#### PROBLEM DETAILS:
Pictures within the data are to be left out; everything else must be reproduced exactly.

-- INFORMATION SUPPLIED start --

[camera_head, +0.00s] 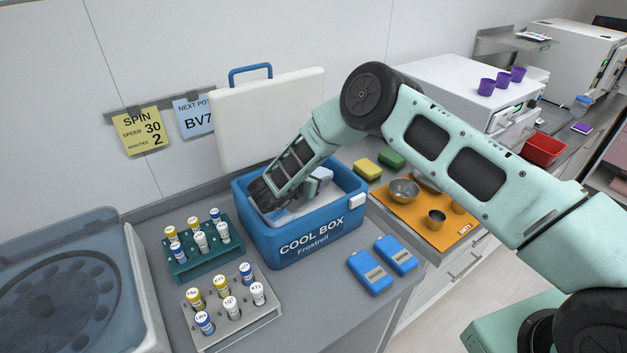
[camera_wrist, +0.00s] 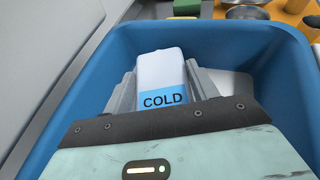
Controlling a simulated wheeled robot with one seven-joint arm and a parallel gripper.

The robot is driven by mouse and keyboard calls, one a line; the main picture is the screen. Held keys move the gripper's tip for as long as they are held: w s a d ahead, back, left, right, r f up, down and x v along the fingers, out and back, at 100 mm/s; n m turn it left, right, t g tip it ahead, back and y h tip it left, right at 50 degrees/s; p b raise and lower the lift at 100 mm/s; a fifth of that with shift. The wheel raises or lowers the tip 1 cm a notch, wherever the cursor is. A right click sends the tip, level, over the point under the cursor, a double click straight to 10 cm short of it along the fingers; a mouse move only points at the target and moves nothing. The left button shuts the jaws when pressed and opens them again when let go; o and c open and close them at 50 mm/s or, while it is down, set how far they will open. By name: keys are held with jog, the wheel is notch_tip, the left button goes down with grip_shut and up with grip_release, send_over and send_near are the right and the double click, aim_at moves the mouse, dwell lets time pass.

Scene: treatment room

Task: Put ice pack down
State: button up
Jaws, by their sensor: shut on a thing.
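My gripper (camera_head: 272,192) reaches down inside the open blue cool box (camera_head: 297,245). In the wrist view, my gripper (camera_wrist: 160,82) is shut on a white ice pack (camera_wrist: 160,66) with a blue band marked COLD. One finger is on each side of it, and the pack is within the walls of the cool box (camera_wrist: 240,45). Whether the pack touches the box floor cannot be told. In the head view my gripper and wrist hide much of the box inside.
The white lid (camera_head: 262,115) stands open behind the box. Two blue packs (camera_head: 370,273) (camera_head: 396,254) lie on the counter at the right. A green tube rack (camera_head: 205,262) and a grey tube rack (camera_head: 245,318) stand left and front. An orange mat (camera_head: 425,228) holds bowls.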

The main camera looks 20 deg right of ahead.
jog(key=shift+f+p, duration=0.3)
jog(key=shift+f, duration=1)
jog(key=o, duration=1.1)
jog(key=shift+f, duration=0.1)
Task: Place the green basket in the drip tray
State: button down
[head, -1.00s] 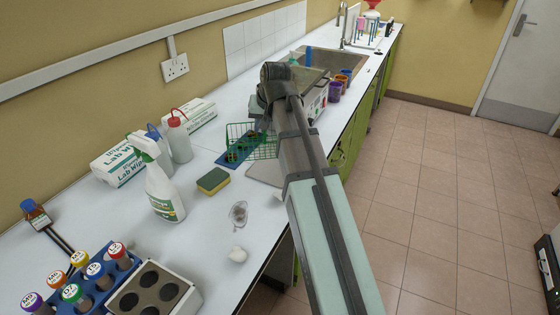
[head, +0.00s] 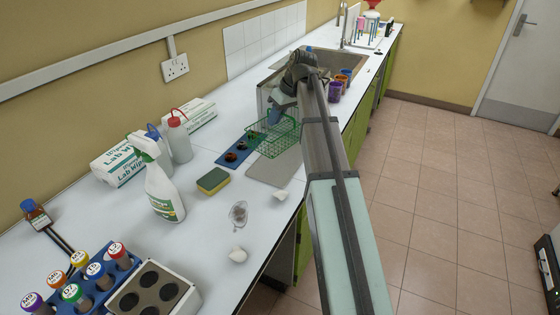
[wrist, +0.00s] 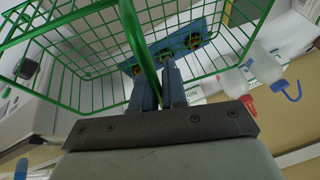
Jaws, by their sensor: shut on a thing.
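The green wire basket (head: 268,143) hangs from my gripper (head: 275,115), over the gap between a blue strip and a flat grey tray. In the wrist view the basket (wrist: 85,85) fills the upper part, and my gripper (wrist: 158,88) is shut on its green handle bar. The flat grey tray (head: 268,173), likely the drip tray, lies on the bench at the basket's lower right, partly covered by the basket. The basket looks raised above the bench. Its exact height is hard to tell.
A blue strip (head: 228,158) with several small round pieces lies to the left. A sink (head: 349,62) is behind.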

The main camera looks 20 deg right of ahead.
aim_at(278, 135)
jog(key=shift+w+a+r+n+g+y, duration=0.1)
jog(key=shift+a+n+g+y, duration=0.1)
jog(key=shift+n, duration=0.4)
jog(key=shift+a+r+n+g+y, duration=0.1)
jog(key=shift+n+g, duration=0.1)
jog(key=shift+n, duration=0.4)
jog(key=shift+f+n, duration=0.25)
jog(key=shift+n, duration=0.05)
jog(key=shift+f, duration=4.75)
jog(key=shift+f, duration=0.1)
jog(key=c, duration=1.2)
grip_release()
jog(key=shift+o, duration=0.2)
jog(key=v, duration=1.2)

-- INFORMATION SUPPLIED end --

#### REPLY:
[camera_head, +0.00s] 
[camera_wrist, +0.00s] 
Controlling a simulated wheeled robot with one seven-joint arm and a parallel gripper.

The robot is driven by mouse and keyboard calls, one a line; the main picture is the screen. Held keys move the gripper's tip for as long as they are held: w s a d ahead, back, left, right, r f up, down and x v along the fingers, out and back, at 100 mm/s; n m turn it left, right, t g tip it ahead, back and y h tip it left, right at 50 degrees/s; p b raise and lower the lift at 100 mm/s; a fifth of that with shift. The wheel raises or lowers the tip 1 cm a notch, wherever the cursor is. A right click sends the tip, level, over the point under the cursor, a double click straight to 10 cm short of it along the fingers; a mouse move only points at the target and moves nothing. The left button shuts the jaws when pressed and opens them again when let go; o and c open and close them at 50 mm/s or, while it is down, set how far they will open. By name: keys are held with jog, the wheel is notch_tip, the left button goes down with grip_shut and up with grip_release, send_over and send_near are the right and the double click, aim_at moves the mouse, dwell lets time pass.

Scene: treatment room

Task: Put ice pack down
State: button up
Jaws, by their sensor: shut on a thing.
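My gripper (camera_head: 272,192) reaches down inside the open blue cool box (camera_head: 297,245). In the wrist view, my gripper (camera_wrist: 160,82) is shut on a white ice pack (camera_wrist: 160,66) with a blue band marked COLD. One finger is on each side of it, and the pack is within the walls of the cool box (camera_wrist: 240,45). Whether the pack touches the box floor cannot be told. In the head view my gripper and wrist hide much of the box inside.
The white lid (camera_head: 262,115) stands open behind the box. Two blue packs (camera_head: 370,273) (camera_head: 396,254) lie on the counter at the right. A green tube rack (camera_head: 205,262) and a grey tube rack (camera_head: 245,318) stand left and front. An orange mat (camera_head: 425,228) holds bowls.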

The main camera looks 20 deg right of ahead.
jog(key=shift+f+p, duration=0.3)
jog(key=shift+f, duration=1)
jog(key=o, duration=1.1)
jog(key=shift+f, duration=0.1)
Task: Place the green basket in the drip tray
State: button down
[head, -1.00s] 
[head, +0.00s] 
[wrist, +0.00s] 
Jaws, by their sensor: shut on a thing.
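The green wire basket (head: 268,143) hangs from my gripper (head: 275,115), over the gap between a blue strip and a flat grey tray. In the wrist view the basket (wrist: 85,85) fills the upper part, and my gripper (wrist: 158,88) is shut on its green handle bar. The flat grey tray (head: 268,173), likely the drip tray, lies on the bench at the basket's lower right, partly covered by the basket. The basket looks raised above the bench. Its exact height is hard to tell.
A blue strip (head: 228,158) with several small round pieces lies to the left. A sink (head: 349,62) is behind.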

The main camera looks 20 deg right of ahead.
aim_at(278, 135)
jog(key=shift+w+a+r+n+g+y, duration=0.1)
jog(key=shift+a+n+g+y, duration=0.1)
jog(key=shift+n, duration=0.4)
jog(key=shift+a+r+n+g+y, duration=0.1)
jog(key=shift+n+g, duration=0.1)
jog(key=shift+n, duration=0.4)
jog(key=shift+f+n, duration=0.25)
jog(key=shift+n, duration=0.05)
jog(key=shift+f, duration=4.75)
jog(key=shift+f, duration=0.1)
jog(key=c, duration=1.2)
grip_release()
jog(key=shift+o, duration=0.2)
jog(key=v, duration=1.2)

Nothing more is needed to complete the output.